Each line from the one containing "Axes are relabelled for" through the one containing "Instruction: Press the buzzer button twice" is to be retyped exactly, both end lines included, and all other lines left out.
─── Information supplied ───
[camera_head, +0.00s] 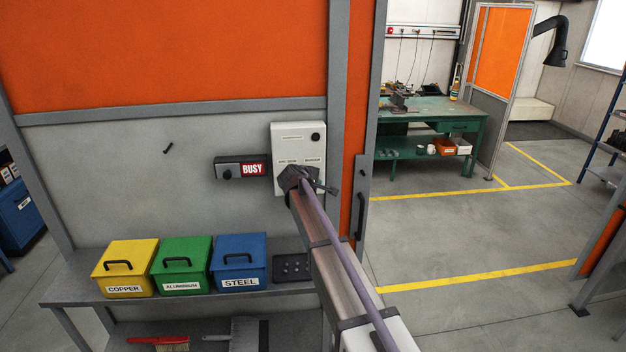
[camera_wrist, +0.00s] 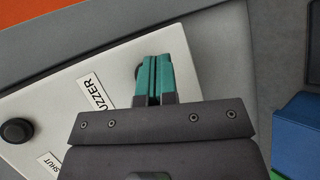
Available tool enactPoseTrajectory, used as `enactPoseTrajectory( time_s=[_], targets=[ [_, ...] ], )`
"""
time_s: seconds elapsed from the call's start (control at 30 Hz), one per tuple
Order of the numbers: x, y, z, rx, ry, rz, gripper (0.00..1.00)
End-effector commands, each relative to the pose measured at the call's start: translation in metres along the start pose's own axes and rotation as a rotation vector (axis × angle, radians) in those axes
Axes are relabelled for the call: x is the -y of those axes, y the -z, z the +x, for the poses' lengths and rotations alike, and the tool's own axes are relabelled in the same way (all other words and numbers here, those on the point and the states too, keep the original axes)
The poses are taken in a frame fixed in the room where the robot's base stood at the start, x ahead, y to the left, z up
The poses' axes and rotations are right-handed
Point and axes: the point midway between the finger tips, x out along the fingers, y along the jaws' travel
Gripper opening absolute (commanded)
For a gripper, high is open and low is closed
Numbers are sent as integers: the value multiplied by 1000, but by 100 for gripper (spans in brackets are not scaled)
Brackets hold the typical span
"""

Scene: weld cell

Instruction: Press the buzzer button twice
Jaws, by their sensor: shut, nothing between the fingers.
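A white control box (camera_head: 298,132) is fixed to the grey wall panel; its white face (camera_wrist: 60,110) fills the left of the wrist view. A label reading BUZZER (camera_wrist: 98,92) sits on that face. A dark round button (camera_wrist: 138,71) shows just beyond the label, mostly hidden behind the fingers. My gripper (camera_wrist: 154,62) has teal fingers pressed together, empty, with their tips over or in front of this button. I cannot tell whether they touch it. In the head view my gripper (camera_head: 300,180) covers the lower part of the box.
A second black knob (camera_wrist: 17,130) sits on the box by another label, partly legible as SHUT. A BUSY sign (camera_head: 253,169) is left of the box. Yellow (camera_head: 125,268), green (camera_head: 181,265) and blue (camera_head: 238,262) bins stand on a shelf below. A door handle (camera_head: 360,210) is to the right.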

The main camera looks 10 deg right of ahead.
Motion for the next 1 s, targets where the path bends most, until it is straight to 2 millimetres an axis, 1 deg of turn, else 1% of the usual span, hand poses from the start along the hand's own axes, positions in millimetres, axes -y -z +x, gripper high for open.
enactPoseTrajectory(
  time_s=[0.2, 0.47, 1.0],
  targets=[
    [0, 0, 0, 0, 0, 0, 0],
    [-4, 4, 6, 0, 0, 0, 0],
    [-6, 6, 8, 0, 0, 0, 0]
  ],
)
───
Exercise output:
Axes are relabelled for the call: x is the -y of those axes, y the -z, z the +x, for the poses' lengths and rotations alike, and the tool's own axes are relabelled in the same way (all other words and numbers here, those on the point and the states too, keep the original axes)
The poses are taken in a frame fixed in the room where the robot's base stood at the start, x ahead, y to the left, z up
The poses' axes and rotations are right-handed
Point and axes: the point midway between the finger tips, x out along the fingers, y along the jaws' travel
Gripper opening absolute (commanded)
For a gripper, high is open and low is closed
Numbers are sent as integers: the value multiplied by 1000, but by 100 for gripper (spans in brackets are not scaled)
Brackets hold the typical span
"""

Scene: weld cell

Instruction: Press the buzzer button twice

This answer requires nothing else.